Message-ID: <55A85041.2070301@schaufler-ca.com>
Date: Thu, 16 Jul 2015 17:45:53 -0700
From: Casey Schaufler <casey@schaufler-ca.com>
User-Agent: Mozilla/5.0 (Windows NT 6.1; WOW64; rv:31.0) Gecko/20100101 Thunderbird/31.7.0
MIME-Version: 1.0
To: Andy Lutomirski <luto@amacapital.net>
CC: Seth Forshee <seth.forshee@canonical.com>,
        "Eric W. Biederman" <ebiederm@xmission.com>,
        Alexander Viro <viro@zeniv.linux.org.uk>,
        Linux FS Devel <linux-fsdevel@vger.kernel.org>,
        LSM List <linux-security-module@vger.kernel.org>,
        SELinux-NSA <selinux@tycho.nsa.gov>,
        Serge Hallyn <serge.hallyn@canonical.com>,
        "linux-kernel@vger.kernel.org" <linux-kernel@vger.kernel.org>
Subject: Re: [PATCH 0/7] Initial support for user namespace owned mounts
References: <1436989569-69582-1-git-send-email-seth.forshee@canonical.com> <87615k7pyu.fsf@x220.int.ebiederm.org> <20150716135947.GC77715@ubuntu-hedt> <55A7C920.7090206@schaufler-ca.com> <20150716185750.GB51751@ubuntu-hedt> <55A8253E.3000407@schaufler-ca.com> <CALCETrW6NpwY0CXNXWBcqx6JPyAqr6XP-BKexO1HFdpxnQUJrQ@mail.gmail.com> <55A8398A.3000802@schaufler-ca.com> <CALCETrXA94MBrJ7Dni7RW68Wn3MxcxSmr082hG=haWWncL=feg@mail.gmail.com>
In-Reply-To: <CALCETrXA94MBrJ7Dni7RW68Wn3MxcxSmr082hG=haWWncL=feg@mail.gmail.com>
Content-Type: text/plain; charset=utf-8
Content-Transfer-Encoding: 7bit
Sender: linux-kernel-owner@vger.kernel.org
Content-Length: 11178
Lines: 225

On 7/16/2015 4:29 PM, Andy Lutomirski wrote:
> On Thu, Jul 16, 2015 at 4:08 PM, Casey Schaufler <casey@schaufler-ca.com> wrote:
>> On 7/16/2015 3:27 PM, Andy Lutomirski wrote:
>>> On Thu, Jul 16, 2015 at 2:42 PM, Casey Schaufler <casey@schaufler-ca.com> wrote:
>>>> You want to provide a mechanism whereby an unprivileged user (Seth)
>>>> can mount a filesystem for his own use.
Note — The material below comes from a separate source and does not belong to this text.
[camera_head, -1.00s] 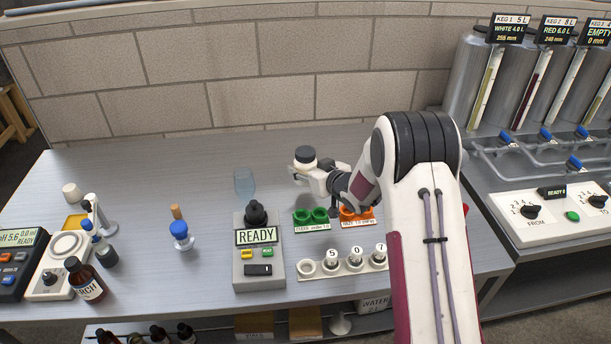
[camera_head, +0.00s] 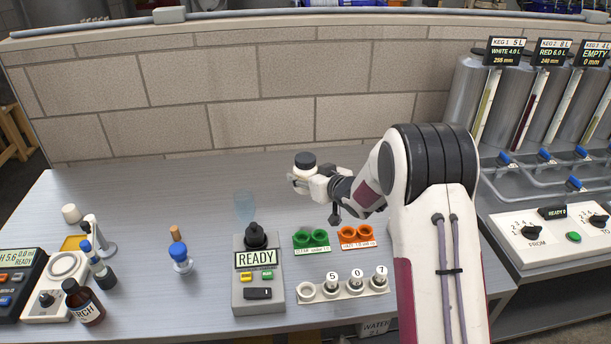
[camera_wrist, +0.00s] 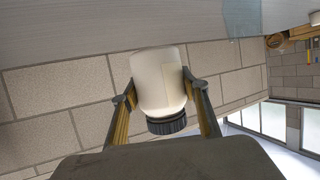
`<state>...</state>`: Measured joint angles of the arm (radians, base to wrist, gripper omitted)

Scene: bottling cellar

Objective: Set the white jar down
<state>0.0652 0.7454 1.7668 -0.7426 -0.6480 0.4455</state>
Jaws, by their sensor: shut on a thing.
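The white jar (camera_wrist: 158,78) with a black ribbed lid is between the two fingers of my gripper (camera_wrist: 160,92) in the wrist view. My gripper is shut on the jar's sides. In the head view the jar (camera_head: 303,172) is upright, lid on top, at the end of my arm. It appears held above the back part of the grey bench (camera_head: 190,205), behind the green holders (camera_head: 311,238). The gripper's fingers partly cover the jar. The exact gap beneath it is hard to tell.
A pale blue glass (camera_head: 245,206) and a device reading READY (camera_head: 257,285) stand left of the jar. Orange holders (camera_head: 357,236) and a white rack (camera_head: 343,287) are in front. The brick wall (camera_head: 260,110) rises behind. Bare bench lies left of the glass.
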You want full filesystem
>>>> semantics, but you're willing to accept restrictions on certain
>>>> filesystem features to avoid opening security holes. You are not
>>>> willing to accept restrictions that make the filesystem unusable,
>>>> such as making it read-only.
>>>>
>>>> I am going to present a suggestion. Feel free to correct my
>>>> assumptions and my reasoning. For simplicity let's use loop-back
>>>> mounting of a filesystem contained in a file as an example. The
>>>> principles should apply to newly created memory based filesystems
>>>> or disk partitions "owned" by Seth.
>>>>
>>>> Seth wants to mount a file (~seth/myfs) which contains an ext4
>>>> filesystem. There is already a filesystem object, with security
>>>> attributes, that the system knows how to deal with. If Seth mounts
>>>> this as a filesystem he, and potentially other people, will be
>>>> able to access the content of this object without accessing the
>>>> object itself.
>>>>
>>>>         seth$ mount --justforme -t ext4 ~seth/myfs /tmp/seth
>>>>         seth$ chmod 777 /tmp/seth
>>>>         seth$ ls -la /tmp/seth
>>>>         drwxrwxrwx.  3  seth     seth   260 Jul 16 12:59 .
>>>>         drwxrwxrwxt 18  root     root  4069 Jul 16 11:13 ..
>>>>         seth$
>>>>
>>>> Everything's fine at this point. Wilma is also using the system,
>>>> being the sort who likes to hide things in out of the way places
>>>>
>>>>         wilma$ cp ~/scandals /tmp/seth
>>>>         wilma$ chmod 600 /tmp/seth/scandals
>>> This is already impossible as described.  Seth can only mount the
>>> filesystem in a private mount namespace inside a user namespace that
>>> he created.  Wilma can't see it unless Seth passes an fd to Wilma and
>>> Wilma accepts and uses it.
>> But you do have multiple UIDs withing your user namespace, right?
>> There are processes running as someone other than seth, right?
>>
> Only if root set it up that way.  For example, root could set up
> "subuids" (this is a userspace concept) that belong to Seth.  These
> would be uids that Seth controls and that represent subsets of Seth's
> authority. Wilma wouldn't be one of these subuids unless she was
> somehow part of Seth (or if root completely screwed up).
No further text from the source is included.